_Problem details:_ Each line that holds the word "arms" counts once; report the total and nothing else.

_Records for this exercise:_
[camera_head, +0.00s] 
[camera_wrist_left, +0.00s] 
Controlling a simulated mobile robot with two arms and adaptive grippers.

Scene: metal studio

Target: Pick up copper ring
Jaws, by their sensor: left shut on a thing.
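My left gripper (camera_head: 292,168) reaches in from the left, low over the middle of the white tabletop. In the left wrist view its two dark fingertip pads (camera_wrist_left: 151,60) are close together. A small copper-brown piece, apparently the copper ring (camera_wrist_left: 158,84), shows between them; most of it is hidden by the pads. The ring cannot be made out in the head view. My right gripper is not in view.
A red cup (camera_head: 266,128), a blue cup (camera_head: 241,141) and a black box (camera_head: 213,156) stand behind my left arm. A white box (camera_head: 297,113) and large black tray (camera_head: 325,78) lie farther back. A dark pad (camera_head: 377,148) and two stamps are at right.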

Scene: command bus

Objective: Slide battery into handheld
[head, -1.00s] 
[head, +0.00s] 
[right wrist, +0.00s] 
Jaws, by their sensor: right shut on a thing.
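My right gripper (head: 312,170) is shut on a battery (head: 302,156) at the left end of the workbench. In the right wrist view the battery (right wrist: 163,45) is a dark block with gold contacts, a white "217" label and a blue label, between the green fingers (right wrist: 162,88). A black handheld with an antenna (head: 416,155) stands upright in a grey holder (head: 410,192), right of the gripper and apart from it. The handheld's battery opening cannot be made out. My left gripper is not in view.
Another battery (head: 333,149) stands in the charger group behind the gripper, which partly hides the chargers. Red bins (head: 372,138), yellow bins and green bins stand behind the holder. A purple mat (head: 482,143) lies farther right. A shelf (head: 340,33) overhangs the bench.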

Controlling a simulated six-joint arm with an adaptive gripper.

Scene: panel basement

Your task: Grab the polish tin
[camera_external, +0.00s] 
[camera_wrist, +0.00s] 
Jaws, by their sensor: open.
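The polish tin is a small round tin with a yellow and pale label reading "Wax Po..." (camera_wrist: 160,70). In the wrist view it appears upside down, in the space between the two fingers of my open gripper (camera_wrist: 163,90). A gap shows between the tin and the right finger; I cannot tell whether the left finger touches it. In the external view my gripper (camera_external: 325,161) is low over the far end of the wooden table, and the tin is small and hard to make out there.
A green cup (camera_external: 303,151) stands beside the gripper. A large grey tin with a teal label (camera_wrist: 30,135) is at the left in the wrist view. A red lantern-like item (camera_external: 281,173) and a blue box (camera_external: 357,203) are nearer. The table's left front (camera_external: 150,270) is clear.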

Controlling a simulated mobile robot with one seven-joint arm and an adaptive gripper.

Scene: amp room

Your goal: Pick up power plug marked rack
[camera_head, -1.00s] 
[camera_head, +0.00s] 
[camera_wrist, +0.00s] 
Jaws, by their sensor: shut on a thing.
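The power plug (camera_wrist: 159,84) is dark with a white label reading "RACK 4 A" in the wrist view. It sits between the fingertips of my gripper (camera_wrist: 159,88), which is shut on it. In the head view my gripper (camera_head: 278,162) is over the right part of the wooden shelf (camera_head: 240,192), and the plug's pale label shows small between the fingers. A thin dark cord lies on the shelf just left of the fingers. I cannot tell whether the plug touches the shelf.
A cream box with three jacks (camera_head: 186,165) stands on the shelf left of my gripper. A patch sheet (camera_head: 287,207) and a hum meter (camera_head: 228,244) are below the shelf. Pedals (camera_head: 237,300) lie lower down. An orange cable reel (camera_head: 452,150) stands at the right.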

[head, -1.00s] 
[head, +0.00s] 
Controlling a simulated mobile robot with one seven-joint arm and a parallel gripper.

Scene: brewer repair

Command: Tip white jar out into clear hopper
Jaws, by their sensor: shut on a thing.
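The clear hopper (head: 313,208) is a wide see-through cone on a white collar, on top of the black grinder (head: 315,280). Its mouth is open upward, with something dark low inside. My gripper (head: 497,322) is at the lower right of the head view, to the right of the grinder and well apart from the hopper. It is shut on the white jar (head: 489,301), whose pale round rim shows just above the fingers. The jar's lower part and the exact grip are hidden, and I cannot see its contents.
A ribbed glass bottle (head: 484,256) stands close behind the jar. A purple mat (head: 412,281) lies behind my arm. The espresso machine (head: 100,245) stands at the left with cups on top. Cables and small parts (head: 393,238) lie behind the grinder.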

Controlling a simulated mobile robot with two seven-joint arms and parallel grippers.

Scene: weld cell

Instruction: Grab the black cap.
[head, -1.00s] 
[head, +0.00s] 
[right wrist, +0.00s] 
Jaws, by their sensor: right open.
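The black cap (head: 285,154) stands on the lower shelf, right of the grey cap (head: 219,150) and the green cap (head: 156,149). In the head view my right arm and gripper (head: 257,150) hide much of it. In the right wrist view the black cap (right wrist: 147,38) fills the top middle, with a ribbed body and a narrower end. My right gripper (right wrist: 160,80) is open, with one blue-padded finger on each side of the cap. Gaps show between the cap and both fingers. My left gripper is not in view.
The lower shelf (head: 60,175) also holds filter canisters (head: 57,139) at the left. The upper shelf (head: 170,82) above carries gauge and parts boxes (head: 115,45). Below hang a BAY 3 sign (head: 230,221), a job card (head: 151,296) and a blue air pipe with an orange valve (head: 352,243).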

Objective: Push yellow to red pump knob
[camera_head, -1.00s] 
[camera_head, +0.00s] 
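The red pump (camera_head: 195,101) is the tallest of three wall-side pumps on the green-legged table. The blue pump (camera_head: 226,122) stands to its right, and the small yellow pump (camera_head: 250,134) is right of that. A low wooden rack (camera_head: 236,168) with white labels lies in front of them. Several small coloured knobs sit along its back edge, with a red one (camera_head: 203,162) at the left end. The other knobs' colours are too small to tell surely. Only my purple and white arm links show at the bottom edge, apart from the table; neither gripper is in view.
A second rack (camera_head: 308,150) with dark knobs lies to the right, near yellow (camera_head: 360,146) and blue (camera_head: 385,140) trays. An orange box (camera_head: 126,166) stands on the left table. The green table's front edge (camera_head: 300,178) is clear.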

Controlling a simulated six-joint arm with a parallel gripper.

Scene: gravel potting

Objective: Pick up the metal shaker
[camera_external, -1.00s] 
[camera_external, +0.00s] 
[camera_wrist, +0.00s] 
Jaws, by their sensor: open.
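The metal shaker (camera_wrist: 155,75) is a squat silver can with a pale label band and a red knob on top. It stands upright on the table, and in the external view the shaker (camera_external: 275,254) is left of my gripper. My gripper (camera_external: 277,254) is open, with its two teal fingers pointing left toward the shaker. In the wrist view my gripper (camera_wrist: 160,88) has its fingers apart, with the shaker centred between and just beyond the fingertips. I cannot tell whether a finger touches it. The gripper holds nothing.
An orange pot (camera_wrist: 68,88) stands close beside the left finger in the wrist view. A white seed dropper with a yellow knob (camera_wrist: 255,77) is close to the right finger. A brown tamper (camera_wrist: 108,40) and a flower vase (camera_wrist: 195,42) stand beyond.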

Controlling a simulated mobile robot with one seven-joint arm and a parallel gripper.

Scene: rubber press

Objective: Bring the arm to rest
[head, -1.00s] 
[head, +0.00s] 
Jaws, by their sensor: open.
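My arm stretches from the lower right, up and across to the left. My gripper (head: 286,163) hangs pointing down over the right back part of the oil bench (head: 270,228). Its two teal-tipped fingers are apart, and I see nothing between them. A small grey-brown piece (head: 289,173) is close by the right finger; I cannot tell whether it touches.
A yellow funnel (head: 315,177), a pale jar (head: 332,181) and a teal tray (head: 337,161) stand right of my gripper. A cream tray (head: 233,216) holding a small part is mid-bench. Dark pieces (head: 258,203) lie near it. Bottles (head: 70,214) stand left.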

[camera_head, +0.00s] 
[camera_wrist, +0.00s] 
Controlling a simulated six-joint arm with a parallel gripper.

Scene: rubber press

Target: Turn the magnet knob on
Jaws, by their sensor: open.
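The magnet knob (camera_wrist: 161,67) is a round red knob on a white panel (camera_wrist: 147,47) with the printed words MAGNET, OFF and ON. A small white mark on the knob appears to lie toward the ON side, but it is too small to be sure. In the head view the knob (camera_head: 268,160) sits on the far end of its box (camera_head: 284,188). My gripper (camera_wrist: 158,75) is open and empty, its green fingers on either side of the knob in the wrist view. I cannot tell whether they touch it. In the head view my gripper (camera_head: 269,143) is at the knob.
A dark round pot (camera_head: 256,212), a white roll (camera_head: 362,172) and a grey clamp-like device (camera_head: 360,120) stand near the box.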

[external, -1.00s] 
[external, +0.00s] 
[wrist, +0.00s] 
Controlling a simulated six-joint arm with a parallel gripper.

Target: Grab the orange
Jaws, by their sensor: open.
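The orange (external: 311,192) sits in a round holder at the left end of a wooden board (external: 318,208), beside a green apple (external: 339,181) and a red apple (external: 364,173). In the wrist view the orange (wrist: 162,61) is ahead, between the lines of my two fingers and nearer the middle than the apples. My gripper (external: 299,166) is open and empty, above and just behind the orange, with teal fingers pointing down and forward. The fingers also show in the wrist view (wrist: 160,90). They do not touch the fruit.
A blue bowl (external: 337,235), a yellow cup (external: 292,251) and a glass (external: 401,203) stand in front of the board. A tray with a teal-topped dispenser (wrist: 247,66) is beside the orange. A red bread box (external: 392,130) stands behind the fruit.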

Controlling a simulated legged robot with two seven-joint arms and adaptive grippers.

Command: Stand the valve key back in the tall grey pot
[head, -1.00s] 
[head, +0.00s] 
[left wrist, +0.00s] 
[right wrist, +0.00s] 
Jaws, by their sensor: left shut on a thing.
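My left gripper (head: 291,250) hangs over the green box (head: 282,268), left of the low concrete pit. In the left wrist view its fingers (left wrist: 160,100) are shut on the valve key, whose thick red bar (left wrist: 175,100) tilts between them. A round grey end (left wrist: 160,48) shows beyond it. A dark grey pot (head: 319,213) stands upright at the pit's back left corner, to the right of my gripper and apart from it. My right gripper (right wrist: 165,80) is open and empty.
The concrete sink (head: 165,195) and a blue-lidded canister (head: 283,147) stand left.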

_Solution to this problem:_ 3